Description
Dear all,
I get an exception when trying to annotate a very simple XML file.
I'd be very grateful to hear about ideas for workarounds since this is currently stopping me from working with CoreNLP on a pre-tokenized dataset.
Here is the command:
java -cp "./*:" edu.stanford.nlp.pipeline.StanfordCoreNLP -annotators tokenize,cleanxml,ssplit,pos -tokenize.whitespace true -tokenize.keepeol true -ssplit.eolonly true -outputFormat json -file ~/parse_2017/orga/test_input.txt
[tests with clean.allowflawedxml true, clean.singlesentencetags true, etc. did not work either]

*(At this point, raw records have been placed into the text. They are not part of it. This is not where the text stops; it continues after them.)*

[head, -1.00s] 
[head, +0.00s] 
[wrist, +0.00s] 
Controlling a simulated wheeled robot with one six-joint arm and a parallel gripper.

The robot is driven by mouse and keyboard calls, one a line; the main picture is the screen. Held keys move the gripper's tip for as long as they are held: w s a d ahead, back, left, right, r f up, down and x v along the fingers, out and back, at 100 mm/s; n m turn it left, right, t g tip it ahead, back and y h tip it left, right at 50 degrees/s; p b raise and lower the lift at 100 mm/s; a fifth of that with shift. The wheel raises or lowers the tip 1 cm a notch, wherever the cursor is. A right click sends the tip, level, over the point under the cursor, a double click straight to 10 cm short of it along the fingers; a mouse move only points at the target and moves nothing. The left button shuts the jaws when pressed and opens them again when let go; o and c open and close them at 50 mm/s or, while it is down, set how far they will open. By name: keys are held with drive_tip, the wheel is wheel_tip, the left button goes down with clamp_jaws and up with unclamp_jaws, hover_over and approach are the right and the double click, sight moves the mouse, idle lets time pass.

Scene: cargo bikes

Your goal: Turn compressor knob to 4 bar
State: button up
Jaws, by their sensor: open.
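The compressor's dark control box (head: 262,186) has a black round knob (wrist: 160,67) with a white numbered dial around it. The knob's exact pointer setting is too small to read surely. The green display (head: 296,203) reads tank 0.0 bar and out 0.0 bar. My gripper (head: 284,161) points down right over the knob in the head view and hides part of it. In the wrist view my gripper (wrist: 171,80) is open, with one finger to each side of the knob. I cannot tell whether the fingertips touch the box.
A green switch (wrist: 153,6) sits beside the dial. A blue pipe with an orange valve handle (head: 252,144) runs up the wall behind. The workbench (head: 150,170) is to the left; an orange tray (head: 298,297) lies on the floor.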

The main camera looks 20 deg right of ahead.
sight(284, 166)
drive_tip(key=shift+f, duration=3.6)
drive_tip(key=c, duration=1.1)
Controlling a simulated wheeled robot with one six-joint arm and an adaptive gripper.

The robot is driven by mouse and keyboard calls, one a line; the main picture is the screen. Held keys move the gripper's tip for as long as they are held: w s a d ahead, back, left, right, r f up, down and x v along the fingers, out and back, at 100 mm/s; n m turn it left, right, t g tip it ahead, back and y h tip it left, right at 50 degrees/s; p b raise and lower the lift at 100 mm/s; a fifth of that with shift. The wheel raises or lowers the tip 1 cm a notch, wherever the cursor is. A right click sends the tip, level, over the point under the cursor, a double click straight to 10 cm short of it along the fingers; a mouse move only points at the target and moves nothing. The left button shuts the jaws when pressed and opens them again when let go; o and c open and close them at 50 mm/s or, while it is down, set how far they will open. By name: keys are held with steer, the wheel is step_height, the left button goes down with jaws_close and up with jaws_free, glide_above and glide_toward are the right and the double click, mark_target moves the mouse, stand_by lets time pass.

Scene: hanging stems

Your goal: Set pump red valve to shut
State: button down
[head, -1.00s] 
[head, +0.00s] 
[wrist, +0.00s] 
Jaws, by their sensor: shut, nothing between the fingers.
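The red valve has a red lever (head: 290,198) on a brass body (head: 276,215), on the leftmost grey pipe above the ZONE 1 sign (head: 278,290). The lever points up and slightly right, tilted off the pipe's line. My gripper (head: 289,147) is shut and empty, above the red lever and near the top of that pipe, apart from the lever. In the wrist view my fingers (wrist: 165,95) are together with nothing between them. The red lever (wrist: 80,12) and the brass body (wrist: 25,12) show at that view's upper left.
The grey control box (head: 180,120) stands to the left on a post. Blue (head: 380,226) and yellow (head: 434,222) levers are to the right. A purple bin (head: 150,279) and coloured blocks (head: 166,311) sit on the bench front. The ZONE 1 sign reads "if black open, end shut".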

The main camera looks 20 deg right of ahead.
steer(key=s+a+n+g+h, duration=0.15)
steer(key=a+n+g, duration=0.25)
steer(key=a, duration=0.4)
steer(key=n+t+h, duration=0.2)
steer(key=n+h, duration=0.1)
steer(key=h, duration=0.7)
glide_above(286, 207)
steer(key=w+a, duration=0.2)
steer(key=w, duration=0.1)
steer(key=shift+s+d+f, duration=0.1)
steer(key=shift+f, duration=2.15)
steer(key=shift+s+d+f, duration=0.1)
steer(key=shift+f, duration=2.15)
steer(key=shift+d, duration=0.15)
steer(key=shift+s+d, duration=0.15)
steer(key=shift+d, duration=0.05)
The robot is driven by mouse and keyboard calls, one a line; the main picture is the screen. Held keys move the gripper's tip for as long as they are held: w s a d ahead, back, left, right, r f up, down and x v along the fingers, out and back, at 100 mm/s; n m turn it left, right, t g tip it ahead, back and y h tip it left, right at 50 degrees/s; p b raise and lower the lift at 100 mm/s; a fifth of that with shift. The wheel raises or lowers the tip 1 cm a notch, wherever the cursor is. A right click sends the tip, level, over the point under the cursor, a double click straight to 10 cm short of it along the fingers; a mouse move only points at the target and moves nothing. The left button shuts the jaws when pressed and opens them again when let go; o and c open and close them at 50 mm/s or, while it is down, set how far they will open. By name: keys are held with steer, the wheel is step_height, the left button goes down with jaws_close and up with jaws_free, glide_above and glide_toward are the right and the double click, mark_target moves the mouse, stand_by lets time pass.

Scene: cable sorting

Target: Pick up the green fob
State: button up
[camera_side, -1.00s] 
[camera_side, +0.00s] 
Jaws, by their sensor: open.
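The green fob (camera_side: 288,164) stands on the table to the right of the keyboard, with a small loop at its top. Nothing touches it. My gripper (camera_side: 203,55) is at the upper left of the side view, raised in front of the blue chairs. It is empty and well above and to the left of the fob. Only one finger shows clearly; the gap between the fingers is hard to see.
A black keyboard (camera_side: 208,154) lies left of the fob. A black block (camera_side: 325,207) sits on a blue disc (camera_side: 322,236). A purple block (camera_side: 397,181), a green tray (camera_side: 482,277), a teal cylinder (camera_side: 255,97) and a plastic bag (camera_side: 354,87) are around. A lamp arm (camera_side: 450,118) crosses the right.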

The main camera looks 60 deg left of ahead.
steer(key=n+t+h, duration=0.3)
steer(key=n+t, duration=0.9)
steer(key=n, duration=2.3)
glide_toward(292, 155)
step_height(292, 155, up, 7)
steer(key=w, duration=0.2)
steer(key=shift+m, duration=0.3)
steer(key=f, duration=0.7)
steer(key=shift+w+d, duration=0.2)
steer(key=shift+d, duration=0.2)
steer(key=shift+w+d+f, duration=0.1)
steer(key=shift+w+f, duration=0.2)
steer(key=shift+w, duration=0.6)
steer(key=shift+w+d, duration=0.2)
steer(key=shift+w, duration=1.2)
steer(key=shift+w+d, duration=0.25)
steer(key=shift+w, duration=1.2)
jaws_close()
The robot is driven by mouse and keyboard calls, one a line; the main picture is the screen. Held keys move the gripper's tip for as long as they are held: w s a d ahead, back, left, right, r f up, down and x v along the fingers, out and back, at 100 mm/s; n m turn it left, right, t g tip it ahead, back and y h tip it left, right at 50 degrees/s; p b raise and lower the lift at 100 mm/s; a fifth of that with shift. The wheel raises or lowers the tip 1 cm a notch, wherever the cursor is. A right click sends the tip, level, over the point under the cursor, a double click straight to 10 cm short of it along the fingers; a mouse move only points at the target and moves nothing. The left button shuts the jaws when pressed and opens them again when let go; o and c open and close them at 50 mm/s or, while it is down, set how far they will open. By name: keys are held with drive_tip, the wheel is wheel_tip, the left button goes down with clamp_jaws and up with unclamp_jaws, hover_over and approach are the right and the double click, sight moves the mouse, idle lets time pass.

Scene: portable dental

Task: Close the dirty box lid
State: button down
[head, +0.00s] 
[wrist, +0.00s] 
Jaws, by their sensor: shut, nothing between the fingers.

Here is the output of CoreNLP:
[main] INFO edu.stanford.nlp.pipeline.StanfordCoreNLP - Adding annotator tokenize
[main] INFO edu.stanford.nlp.pipeline.StanfordCoreNLP - Adding annotator cleanxml
[main] INFO edu.stanford.nlp.pipeline.StanfordCoreNLP - Adding annotator ssplit
[main] INFO edu.stanford.nlp.pipeline.StanfordCoreNLP - Adding annotator pos
[main] INFO edu.stanford.nlp.tagger.maxent.MaxentTagger - Loading POS tagger from edu/stanford/nlp/models/pos-tagger/english-left3words/english-left3words-distsim.tagger ... done [0.9 sec].
Processing file /home/hpc/sles/sles000h/parse_2017/orga/test_input.txt ... writing to /home/woody/sles/sles000h/stanford-corenlp-full-2016-10-31/test_input.txt.json
Exception in thread "main" java.lang.IllegalArgumentException: Got a close tag s which does not match any open tag
at edu.stanford.nlp.pipeline.CleanXmlAnnotator.process(CleanXmlAnnotator.java:624)
at edu.stanford.nlp.pipeline.CleanXmlAnnotator.annotate(CleanXmlAnnotator.java:244)
at edu.stanford.nlp.pipeline.AnnotationPipeline.annotate(AnnotationPipeline.java:76)
at edu.stanford.nlp.pipeline.StanfordCoreNLP.annotate(StanfordCoreNLP.java:605)
at edu.stanford.nlp.pipeline.StanfordCoreNLP.annotate(StanfordCoreNLP.java:615)
at edu.stanford.nlp.pipeline.StanfordCoreNLP.processFiles(StanfordCoreNLP.java:1164)
at edu.stanford.nlp.pipeline.StanfordCoreNLP.processFiles(StanfordCoreNLP.java:945)
at edu.stanford.nlp.pipeline.StanfordCoreNLP.run(StanfordCoreNLP.java:1253)
at edu.stanford.nlp.pipeline.StanfordCoreNLP.main(StanfordCoreNLP.java:1323)
Here is the content of test_input.txt:
<corpus>
<s id="1"> The cat sat on the mat . She knows how to write papers . </s>
<s id="2"> When will she ever learn? </s>
</corpus>
[I am aware this is no sensible input. I'm just using it to test that CoreNLP really does no tokenization and sentence-splitting by itself.]
Best,
Peter
Edit: This is the current (3.7.0) release version of CoreNLP.